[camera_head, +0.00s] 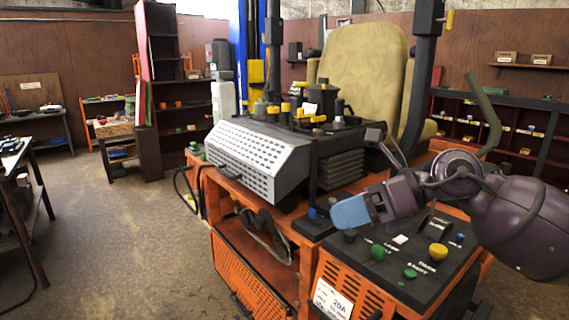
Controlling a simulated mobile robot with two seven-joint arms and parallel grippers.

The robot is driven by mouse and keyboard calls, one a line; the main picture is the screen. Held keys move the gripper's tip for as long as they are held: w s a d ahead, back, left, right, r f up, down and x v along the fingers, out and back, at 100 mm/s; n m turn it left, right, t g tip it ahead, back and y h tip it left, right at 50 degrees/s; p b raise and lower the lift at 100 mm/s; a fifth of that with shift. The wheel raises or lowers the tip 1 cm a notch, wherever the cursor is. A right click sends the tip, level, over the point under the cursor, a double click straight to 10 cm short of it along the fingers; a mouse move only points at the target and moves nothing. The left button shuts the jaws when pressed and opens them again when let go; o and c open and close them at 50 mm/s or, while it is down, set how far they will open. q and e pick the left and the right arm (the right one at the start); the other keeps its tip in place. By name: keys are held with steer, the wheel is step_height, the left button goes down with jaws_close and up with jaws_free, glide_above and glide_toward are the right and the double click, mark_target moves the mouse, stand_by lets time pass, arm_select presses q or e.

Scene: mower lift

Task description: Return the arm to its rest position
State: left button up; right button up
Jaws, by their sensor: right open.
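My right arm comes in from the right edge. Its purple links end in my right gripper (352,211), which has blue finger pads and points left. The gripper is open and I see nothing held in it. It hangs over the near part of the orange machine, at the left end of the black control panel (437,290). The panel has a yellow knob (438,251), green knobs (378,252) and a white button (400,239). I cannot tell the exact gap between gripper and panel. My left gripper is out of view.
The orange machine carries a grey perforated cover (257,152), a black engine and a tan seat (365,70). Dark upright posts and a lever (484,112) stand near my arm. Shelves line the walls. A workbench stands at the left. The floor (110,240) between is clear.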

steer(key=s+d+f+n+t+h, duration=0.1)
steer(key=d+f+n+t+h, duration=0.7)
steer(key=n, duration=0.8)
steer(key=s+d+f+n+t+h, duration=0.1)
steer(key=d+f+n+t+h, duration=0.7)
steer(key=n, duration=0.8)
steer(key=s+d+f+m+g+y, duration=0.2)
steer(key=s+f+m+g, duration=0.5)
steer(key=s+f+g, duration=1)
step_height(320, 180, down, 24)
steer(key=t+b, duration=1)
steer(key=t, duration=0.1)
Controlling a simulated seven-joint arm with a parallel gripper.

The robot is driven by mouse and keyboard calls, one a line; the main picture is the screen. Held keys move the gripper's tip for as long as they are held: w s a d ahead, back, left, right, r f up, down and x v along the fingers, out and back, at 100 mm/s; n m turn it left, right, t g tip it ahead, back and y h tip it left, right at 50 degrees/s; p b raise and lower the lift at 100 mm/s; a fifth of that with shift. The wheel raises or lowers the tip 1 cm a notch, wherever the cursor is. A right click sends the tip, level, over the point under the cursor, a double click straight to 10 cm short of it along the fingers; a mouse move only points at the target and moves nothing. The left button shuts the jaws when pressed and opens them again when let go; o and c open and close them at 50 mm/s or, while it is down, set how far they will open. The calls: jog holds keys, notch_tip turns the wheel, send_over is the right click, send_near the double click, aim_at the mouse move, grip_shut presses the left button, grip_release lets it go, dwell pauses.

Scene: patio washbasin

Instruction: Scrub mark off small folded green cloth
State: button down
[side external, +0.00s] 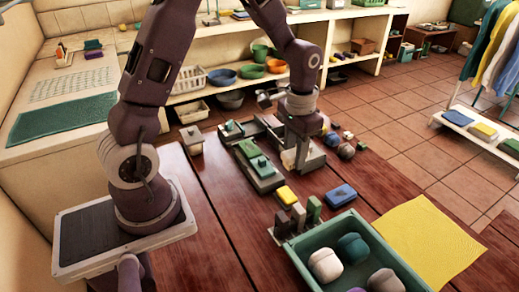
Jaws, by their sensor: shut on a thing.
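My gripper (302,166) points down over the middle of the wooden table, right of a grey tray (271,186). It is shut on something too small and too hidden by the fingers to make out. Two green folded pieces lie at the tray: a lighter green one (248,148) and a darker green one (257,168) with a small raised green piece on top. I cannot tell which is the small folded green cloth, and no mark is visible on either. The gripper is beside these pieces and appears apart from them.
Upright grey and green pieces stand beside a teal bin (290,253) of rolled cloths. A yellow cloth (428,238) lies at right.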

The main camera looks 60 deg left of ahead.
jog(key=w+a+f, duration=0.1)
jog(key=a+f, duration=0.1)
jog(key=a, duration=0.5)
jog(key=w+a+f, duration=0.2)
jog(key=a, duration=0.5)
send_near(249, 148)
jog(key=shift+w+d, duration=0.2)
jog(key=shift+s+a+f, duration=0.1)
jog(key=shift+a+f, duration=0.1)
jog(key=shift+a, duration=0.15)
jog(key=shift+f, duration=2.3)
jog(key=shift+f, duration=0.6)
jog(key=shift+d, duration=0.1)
--*--
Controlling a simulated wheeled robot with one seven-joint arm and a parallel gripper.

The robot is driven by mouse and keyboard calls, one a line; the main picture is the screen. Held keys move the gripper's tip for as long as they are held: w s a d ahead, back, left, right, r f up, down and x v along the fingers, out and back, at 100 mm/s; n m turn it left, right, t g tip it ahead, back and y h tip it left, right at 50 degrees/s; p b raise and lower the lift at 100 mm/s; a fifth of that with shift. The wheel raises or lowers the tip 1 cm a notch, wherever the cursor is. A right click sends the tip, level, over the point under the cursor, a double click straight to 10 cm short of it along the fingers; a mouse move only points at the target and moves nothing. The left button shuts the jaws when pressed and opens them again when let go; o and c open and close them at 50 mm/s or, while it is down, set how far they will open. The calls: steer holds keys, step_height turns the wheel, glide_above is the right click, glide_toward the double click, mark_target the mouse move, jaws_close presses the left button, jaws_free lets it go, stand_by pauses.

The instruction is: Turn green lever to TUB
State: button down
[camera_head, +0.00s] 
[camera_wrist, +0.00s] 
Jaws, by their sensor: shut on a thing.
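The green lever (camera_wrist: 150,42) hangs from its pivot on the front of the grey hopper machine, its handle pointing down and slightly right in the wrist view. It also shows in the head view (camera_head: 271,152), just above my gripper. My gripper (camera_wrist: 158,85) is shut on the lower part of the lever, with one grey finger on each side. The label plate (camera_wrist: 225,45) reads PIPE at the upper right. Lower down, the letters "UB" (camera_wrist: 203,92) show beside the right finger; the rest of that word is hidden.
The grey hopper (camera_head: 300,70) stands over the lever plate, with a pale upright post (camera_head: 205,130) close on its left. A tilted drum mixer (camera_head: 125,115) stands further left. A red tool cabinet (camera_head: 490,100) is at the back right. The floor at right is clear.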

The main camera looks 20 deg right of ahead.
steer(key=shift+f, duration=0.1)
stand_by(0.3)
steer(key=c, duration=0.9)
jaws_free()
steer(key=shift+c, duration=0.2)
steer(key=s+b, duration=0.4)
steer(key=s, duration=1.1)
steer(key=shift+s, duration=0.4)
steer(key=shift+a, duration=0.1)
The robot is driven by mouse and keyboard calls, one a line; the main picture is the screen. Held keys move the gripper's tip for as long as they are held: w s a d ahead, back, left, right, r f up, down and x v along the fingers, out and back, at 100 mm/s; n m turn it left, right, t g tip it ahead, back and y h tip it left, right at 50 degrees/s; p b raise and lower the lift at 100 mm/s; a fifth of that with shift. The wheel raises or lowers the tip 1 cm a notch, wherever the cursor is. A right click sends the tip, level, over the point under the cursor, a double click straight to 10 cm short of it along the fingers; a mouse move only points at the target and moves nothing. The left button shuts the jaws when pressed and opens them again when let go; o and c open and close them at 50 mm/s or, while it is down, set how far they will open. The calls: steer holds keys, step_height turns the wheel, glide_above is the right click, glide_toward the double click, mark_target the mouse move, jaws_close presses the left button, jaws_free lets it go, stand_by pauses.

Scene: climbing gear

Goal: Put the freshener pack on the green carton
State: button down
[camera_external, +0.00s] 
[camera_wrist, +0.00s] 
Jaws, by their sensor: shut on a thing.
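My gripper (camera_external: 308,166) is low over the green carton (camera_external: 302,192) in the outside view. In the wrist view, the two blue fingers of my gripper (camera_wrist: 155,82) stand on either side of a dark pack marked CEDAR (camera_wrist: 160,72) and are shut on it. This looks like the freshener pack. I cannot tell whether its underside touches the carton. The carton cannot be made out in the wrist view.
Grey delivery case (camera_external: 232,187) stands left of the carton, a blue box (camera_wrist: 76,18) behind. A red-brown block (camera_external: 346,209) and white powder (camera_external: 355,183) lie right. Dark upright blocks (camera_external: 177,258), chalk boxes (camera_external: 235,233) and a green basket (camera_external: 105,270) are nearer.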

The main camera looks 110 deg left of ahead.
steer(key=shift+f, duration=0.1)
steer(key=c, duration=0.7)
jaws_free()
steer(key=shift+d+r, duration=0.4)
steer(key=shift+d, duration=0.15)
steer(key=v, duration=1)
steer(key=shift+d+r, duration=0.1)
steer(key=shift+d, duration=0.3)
--*--
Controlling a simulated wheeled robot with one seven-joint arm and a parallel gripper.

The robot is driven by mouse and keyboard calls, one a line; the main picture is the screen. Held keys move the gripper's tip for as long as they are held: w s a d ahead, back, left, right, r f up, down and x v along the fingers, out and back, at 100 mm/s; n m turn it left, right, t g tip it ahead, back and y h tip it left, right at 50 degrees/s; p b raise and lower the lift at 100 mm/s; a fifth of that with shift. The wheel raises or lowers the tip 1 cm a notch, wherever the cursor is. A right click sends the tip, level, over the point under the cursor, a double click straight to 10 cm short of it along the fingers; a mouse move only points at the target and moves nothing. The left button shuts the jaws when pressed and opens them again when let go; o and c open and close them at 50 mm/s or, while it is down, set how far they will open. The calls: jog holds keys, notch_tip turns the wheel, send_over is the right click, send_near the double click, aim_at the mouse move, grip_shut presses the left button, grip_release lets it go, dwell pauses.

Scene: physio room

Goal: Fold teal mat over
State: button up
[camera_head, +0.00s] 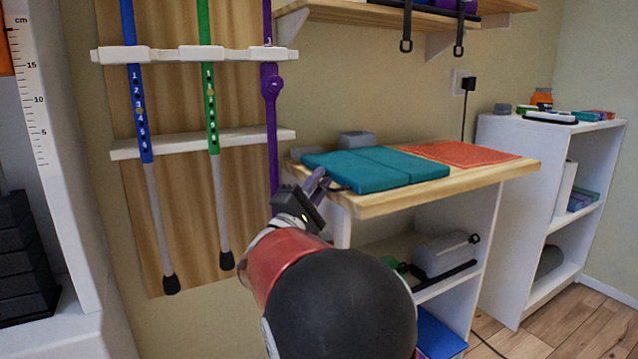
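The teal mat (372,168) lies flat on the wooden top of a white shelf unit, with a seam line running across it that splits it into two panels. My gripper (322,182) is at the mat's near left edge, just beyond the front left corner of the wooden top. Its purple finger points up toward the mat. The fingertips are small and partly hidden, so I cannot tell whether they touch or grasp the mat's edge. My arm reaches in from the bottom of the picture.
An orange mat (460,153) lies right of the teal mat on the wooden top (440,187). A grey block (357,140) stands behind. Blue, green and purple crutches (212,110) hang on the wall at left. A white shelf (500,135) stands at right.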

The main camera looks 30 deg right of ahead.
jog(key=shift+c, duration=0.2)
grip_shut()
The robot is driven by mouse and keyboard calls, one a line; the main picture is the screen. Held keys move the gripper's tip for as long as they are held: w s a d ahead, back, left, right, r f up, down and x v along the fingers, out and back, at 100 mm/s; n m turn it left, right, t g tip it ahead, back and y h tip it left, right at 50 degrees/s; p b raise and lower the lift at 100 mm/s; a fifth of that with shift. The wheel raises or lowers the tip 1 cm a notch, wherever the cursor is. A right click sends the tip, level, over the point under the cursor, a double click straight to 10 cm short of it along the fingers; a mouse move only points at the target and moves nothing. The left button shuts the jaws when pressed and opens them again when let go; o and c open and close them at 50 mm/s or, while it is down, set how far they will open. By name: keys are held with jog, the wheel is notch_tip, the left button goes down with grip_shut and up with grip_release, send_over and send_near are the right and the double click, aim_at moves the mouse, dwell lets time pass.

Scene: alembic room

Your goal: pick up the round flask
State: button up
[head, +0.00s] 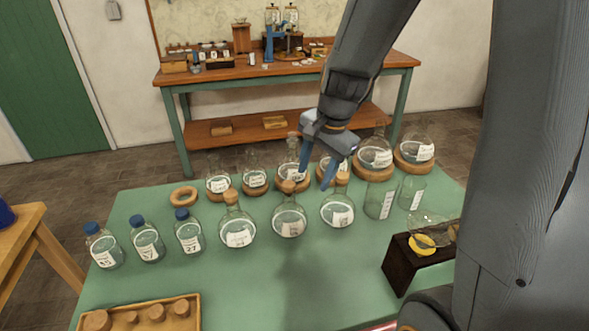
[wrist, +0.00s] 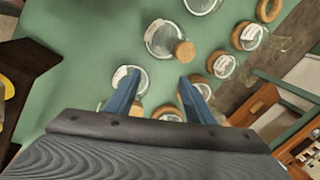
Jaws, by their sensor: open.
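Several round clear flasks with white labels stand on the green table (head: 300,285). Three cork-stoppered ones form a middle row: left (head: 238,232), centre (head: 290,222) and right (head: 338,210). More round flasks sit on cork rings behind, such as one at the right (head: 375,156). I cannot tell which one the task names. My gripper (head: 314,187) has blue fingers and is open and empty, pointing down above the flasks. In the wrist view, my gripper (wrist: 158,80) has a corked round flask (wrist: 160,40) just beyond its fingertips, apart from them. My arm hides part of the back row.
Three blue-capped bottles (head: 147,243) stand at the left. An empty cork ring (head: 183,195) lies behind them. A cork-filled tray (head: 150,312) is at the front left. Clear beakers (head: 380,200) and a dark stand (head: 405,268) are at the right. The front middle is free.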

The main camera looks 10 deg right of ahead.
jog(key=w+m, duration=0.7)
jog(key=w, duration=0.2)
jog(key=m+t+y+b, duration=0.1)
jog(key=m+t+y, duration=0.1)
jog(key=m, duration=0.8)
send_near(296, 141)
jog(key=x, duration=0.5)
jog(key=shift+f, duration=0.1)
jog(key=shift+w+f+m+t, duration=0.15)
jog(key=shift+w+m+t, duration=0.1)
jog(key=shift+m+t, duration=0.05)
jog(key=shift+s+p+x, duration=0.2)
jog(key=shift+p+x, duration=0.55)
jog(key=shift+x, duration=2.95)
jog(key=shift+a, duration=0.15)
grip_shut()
--*--
_What needs to be done_
Provide the count, and nothing else, of lines in the data above where the word "parallel" occurs.

_Completed exercise_
4